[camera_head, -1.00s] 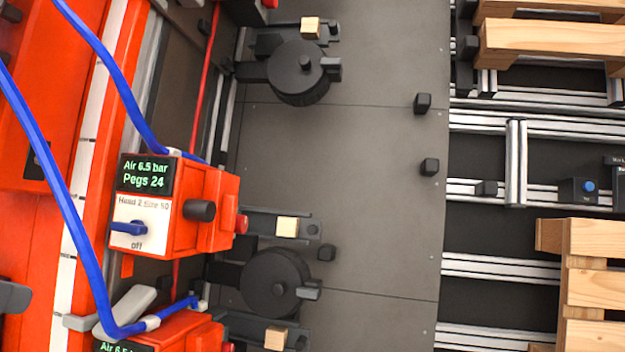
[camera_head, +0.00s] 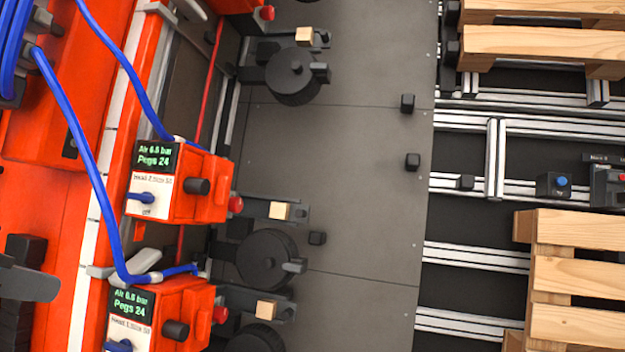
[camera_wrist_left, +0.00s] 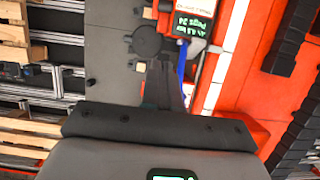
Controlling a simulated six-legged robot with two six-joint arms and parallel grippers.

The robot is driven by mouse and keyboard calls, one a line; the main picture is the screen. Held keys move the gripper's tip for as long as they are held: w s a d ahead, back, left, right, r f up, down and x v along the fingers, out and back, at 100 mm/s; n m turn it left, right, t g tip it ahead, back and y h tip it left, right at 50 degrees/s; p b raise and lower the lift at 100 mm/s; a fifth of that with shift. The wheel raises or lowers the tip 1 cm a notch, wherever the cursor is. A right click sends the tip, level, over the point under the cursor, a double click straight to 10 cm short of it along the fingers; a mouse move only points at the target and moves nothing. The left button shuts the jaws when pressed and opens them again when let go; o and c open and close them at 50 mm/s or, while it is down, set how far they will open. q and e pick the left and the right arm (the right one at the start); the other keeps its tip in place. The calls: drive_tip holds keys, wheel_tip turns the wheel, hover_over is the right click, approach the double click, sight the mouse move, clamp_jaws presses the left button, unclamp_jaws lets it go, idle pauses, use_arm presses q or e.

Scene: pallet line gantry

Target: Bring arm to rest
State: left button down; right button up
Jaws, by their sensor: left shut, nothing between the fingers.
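My left gripper (camera_head: 42,285) shows as a dark grey piece at the left edge of the head view, over the orange machine body. In the left wrist view its fingers (camera_wrist_left: 165,82) are together and empty, pointing away from the camera. They appear over the grey floor plates and beside a blue hose, with no visible hold on anything. The rest of the left arm is outside the head view. My right gripper is in neither view.
Orange peg heads (camera_head: 178,182) with displays and blue hoses line the left side. Beside them are black round units (camera_head: 268,258) and small wooden blocks (camera_head: 280,210). Wooden pallets (camera_head: 575,270) lie on rails at right. The grey plate (camera_head: 350,210) between is mostly clear.

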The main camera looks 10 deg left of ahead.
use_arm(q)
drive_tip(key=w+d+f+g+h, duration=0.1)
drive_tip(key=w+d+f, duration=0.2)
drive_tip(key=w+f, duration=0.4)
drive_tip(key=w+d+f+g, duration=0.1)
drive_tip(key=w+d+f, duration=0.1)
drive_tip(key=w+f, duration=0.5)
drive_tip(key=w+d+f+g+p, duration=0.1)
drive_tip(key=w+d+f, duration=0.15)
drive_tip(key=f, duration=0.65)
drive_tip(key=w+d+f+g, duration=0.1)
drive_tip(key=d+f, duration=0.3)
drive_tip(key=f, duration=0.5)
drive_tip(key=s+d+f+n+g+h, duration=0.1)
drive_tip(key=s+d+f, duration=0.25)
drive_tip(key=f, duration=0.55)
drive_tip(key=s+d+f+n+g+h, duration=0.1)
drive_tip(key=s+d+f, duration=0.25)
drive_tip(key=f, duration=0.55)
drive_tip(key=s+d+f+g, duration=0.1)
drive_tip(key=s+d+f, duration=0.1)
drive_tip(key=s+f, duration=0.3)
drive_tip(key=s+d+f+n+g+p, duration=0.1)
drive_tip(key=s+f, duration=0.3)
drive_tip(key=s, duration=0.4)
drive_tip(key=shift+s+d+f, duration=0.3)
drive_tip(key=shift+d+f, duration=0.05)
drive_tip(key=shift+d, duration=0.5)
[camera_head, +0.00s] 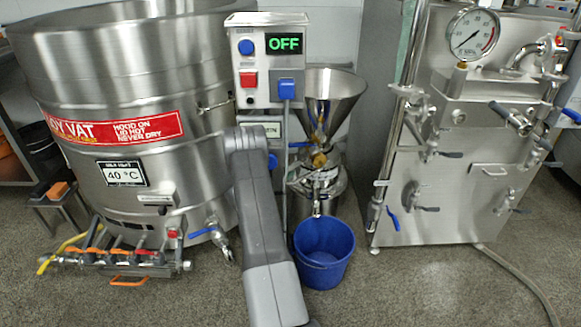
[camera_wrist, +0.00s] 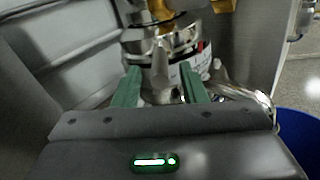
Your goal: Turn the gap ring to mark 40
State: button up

============

#### Exercise objective:
Reply with nothing but the number of lines that contain the word "down".

#### Answer below:
2